Securities and Exchange Commission officials are drafting a document that defines suitability as it relates to the sale of securities.
“The document is an extensive and comprehensive view of securities and case law in this area,” including some useful examples, Erik Sirri, director of market regulation, said at the SEC’s second annual Seniors Summit.
The aim of the document is to ensure that investment and compliance professionals understand their duties and obligations under the law.
In a related move, SEC officials are also codifying sales-practice principles to govern the way brokers deal with their customers, Mr. Sirri said. The principles are intended to explain how firms should deal with their customers, he said.
However, they are not being crafted as rules, but as guiding standards that “we hope would characterize firms’ interactions with investors,” Mr. Sirri said. About 300 people, including about 150 older Americans, attended the summit at SEC headquarters in Washington, according to agency spokesman John Nester.
Regulators should encourage brokerage firms to strengthen their sales practices, said SEC member Annette Nazareth. That could help “ensure that [firms’] personnel establish and maintain high standards in terms of their interaction with investors, and particularly senior investors.”
Areas prone to abuses
Rules could be strengthened to target areas that have been prone to abuses, such as variable annuities, said Ms. Nazareth. Guidance could be issued to clarify sales practices and identify general principles of firm conduct.

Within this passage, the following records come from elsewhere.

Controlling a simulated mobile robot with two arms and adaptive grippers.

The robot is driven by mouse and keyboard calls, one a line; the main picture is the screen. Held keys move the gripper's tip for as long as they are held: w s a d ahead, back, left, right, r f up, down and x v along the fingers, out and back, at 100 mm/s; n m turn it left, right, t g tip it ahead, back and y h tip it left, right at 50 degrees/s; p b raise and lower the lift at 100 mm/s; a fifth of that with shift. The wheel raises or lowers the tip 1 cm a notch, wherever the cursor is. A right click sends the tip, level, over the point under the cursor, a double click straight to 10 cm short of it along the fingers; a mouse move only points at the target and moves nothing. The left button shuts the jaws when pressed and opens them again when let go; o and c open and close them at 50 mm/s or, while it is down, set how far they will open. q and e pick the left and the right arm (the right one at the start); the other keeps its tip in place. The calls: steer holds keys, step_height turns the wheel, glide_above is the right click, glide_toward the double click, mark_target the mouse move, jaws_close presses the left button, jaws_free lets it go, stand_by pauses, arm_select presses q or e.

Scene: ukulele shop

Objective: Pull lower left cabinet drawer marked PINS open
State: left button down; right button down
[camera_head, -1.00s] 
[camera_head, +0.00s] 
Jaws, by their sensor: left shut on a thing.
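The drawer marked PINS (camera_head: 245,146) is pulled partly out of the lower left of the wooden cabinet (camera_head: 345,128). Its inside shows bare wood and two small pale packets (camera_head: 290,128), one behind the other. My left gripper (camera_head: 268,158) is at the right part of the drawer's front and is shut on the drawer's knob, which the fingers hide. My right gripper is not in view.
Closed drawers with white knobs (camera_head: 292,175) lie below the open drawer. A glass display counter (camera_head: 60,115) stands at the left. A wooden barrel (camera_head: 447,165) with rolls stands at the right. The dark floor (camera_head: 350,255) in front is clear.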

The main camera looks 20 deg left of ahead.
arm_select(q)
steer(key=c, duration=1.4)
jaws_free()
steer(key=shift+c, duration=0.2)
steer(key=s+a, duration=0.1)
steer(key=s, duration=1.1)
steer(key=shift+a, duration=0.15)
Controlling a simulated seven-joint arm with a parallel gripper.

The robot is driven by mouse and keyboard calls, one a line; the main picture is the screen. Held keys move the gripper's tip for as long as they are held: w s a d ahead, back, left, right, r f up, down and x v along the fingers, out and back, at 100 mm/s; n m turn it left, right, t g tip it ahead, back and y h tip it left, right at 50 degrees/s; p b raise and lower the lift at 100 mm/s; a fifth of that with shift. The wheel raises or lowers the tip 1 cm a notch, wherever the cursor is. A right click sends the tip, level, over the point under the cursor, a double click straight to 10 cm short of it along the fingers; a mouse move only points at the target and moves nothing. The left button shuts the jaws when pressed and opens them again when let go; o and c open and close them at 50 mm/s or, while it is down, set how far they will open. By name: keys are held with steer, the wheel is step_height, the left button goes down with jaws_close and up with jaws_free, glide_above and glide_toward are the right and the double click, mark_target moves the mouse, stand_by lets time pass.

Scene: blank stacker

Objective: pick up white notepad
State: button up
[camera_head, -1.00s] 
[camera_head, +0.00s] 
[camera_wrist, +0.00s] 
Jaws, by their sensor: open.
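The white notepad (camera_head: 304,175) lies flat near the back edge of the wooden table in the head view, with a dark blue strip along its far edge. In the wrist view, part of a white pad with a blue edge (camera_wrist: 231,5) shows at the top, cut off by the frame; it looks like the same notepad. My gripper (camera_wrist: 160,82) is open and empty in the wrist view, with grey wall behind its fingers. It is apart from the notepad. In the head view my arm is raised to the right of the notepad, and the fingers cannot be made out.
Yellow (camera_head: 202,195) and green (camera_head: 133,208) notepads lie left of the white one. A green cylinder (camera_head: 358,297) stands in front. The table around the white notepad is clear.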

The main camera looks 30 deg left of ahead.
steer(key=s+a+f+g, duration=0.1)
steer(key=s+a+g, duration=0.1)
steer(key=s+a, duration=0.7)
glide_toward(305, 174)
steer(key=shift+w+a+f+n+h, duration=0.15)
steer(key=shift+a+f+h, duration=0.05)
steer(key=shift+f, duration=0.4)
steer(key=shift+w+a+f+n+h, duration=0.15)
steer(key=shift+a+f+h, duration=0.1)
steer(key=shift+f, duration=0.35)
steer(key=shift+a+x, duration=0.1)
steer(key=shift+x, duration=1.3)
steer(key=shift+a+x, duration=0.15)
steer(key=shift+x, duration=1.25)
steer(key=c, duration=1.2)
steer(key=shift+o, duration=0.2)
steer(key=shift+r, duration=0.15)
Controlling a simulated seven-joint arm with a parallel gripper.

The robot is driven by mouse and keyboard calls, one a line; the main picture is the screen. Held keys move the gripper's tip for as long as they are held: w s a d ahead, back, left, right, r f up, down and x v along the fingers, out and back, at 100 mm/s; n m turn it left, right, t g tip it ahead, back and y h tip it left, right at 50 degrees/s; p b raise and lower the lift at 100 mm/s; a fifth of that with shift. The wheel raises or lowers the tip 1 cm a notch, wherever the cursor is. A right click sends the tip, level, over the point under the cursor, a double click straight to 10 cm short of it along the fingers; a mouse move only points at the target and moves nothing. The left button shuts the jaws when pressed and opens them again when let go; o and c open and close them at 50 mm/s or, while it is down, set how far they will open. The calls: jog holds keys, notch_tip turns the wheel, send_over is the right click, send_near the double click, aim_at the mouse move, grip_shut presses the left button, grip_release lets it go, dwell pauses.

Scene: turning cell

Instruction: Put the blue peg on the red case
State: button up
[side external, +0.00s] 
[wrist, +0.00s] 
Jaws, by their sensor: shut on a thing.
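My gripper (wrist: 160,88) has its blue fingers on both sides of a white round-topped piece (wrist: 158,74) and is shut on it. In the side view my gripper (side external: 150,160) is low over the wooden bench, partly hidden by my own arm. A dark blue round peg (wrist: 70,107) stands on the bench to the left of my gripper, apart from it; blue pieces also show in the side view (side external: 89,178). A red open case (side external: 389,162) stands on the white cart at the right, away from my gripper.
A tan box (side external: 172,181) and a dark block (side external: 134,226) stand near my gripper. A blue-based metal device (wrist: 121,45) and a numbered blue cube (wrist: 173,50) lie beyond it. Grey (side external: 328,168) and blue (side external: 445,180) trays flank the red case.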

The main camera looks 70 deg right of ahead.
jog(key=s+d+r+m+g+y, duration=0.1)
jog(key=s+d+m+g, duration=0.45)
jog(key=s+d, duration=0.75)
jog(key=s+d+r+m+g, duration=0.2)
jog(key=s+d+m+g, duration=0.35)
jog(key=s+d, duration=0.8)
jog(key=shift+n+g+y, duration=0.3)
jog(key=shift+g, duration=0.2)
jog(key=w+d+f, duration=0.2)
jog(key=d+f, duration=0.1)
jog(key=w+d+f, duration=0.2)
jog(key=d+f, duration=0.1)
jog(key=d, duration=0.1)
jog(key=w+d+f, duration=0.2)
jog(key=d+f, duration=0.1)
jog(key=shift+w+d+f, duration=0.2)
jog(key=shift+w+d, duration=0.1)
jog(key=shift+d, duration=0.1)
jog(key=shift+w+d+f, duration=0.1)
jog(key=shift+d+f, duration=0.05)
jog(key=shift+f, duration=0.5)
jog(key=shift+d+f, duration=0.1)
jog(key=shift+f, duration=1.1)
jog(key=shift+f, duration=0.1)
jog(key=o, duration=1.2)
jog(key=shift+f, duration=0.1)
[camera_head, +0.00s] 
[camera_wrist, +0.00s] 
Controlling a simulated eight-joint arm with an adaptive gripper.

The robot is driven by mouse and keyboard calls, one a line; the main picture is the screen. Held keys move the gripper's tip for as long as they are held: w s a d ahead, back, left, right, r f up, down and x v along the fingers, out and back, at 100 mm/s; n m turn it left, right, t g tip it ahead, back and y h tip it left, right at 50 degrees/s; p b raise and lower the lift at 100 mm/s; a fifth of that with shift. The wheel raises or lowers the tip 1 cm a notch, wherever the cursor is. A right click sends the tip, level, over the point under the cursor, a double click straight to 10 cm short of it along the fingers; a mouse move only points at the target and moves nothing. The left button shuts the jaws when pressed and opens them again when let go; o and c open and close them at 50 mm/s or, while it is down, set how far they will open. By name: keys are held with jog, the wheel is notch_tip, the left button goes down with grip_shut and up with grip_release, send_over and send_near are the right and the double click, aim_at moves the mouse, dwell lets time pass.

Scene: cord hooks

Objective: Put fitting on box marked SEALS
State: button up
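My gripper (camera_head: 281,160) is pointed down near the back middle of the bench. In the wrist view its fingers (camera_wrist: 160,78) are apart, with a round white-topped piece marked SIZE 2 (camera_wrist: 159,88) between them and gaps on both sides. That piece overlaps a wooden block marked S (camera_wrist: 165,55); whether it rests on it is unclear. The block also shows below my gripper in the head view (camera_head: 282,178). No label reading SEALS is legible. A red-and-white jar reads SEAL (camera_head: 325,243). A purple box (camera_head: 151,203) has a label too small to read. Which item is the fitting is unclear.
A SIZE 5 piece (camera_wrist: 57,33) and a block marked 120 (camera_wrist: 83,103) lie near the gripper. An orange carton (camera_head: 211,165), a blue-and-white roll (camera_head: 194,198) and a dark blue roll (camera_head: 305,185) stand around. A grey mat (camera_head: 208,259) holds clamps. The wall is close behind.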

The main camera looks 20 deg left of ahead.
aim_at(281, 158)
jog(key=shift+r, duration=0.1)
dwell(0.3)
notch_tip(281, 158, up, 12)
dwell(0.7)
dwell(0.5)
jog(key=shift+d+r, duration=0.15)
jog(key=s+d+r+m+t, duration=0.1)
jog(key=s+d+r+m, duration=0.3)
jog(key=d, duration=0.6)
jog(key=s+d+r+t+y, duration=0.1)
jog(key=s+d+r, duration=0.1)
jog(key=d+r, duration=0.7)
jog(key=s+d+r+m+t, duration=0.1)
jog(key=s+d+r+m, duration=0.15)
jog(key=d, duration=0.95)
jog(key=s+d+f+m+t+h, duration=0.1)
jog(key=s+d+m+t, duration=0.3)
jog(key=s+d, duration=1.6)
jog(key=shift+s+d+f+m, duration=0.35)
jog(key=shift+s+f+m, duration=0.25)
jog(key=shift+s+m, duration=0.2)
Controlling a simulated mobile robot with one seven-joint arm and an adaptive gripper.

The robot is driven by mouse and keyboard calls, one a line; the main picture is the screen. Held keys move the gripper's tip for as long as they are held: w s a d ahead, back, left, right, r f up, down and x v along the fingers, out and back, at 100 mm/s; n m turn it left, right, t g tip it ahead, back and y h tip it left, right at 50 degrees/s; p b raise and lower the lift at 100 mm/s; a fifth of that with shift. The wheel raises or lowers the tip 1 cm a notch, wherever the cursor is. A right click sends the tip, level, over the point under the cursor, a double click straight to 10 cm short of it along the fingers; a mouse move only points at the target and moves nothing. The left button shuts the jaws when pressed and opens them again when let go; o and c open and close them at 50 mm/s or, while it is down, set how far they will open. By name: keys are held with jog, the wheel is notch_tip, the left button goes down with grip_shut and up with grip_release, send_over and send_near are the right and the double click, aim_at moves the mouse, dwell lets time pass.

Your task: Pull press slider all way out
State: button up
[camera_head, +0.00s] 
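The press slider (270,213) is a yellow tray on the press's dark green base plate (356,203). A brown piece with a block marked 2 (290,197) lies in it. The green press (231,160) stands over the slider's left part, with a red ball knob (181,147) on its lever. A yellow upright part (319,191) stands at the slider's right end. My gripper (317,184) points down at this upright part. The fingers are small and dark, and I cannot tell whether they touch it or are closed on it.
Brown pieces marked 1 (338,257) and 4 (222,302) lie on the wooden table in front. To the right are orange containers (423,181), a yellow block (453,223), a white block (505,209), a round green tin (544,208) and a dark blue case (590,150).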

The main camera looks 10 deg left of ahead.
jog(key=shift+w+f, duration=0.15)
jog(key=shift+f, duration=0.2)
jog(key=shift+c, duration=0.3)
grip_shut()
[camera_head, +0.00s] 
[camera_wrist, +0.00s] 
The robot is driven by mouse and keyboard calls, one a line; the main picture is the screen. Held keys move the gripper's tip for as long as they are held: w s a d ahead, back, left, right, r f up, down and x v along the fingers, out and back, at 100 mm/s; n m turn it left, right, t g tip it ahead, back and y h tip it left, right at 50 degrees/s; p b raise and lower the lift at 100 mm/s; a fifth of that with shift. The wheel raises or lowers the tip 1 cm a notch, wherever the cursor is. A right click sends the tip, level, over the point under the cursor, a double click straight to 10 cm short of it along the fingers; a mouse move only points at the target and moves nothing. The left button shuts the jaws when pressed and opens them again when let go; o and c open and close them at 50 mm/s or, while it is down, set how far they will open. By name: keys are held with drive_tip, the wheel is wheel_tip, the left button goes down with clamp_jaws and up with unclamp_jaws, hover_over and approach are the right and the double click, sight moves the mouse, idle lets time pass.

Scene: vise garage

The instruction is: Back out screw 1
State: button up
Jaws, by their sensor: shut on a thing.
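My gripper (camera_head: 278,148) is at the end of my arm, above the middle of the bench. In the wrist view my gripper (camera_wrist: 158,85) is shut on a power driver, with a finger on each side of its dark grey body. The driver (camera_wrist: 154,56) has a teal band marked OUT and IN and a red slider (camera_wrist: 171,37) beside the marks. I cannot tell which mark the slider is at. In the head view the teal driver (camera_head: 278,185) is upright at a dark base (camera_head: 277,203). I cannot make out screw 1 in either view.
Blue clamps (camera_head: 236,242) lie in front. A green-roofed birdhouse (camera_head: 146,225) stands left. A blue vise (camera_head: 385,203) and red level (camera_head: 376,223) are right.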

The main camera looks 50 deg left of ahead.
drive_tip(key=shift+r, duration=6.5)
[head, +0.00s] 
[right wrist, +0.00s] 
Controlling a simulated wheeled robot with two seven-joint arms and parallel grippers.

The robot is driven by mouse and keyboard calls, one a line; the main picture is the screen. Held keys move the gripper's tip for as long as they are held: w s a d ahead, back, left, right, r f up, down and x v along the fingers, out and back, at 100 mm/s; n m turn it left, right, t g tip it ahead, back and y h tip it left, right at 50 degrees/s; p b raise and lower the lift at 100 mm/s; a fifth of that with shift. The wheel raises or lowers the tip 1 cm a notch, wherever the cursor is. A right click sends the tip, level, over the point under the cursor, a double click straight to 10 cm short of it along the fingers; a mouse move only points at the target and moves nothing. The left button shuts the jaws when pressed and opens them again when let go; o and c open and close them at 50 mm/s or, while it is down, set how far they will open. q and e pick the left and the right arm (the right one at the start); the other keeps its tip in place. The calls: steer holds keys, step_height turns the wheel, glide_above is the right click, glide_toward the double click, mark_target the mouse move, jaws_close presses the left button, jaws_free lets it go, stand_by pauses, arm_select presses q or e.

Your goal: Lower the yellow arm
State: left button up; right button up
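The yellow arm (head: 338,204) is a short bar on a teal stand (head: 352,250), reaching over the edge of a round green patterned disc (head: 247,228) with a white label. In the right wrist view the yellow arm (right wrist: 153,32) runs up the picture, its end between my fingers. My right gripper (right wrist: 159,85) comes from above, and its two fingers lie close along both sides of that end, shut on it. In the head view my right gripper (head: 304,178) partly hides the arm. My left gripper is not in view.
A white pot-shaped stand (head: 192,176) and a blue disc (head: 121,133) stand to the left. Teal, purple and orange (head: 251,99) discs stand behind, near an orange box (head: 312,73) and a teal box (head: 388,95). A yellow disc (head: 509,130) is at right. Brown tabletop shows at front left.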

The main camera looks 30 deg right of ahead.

In addition to the guidance, officials unveiled the results of an investigation on “free lunch seminars” that target the elderly, and several new regulations and initiatives that are aimed at protecting them from financial fraud.
Fully 59% of the 110 brokerage firms scrutinized in the “free-lunch” sweep by the SEC, Financial Industry Regulatory Authority and state securities regulators had weak supervisory practices over the seminars, officials said.
Twenty-three percent of the exams uncovered recommendations which were deemed to be unsuitably risky for the older Americans to whom they were being offered, and 13% of the exams uncovered possible fraud and were referred for enforcement action.
The SEC also announced approval of a FINRA rule imposing suitability obligations tailored to variable annuities.
The rule requires brokerage firm principals to review variable-annuity transactions before customer applications are sent to insurance companies for processing. Brokerage firms also must establish supervisory procedures to comply with the rule, and they must document their training for variable-annuity sales.
Older workers fooled
Two new sweep exams were announced by FINRA officials at the summit.
One examines the extent to which brokers rely on professional designations, for instance “senior specialist,” to mislead customers into thinking that they have more expertise than, in fact, they do.
The second evaluates early-retirement seminars conducted by brokers that are designed to entice older workers to liquidate their retirement funds and invest them with specific firms or representatives.
In the past year, FINRA, of New York and Washington, fined Securities America Inc. of Omaha, Neb., and Citigroup Global Markets Inc. of New York a total of $5.5 million for early-retirement schemes that targeted employees at Exxon Mobil Corp. of Irving, Texas, and the former BellSouth Corp. of Atlanta.
The two brokerage firms paid $26 million in restitution to victims.
The two enforcement cases were quite problematic, Elisse Walter, senior executive vice president of the office of regulatory policy and programs at FINRA, said in a telephone interview.
In some cases, long-term employees were lured into retiring prematurely with unreasonable promises of high returns from funds that were rolled over into individual retirement accounts and invested in products that brokers sold, according to officials.
That led the regulator to do sweeps of additional brokerage firms to determine if the seminars are taking place and what information is being given at them, said Ms. Walter.
The time period just before people retire is an “important touch point” for senior citizens, she said.
FINRA will also be conducting education on early-retirement seminars and working with human-resource professionals and unions “in order to ensure that what is happening in those programs is not problematic,” Ms. Walter said.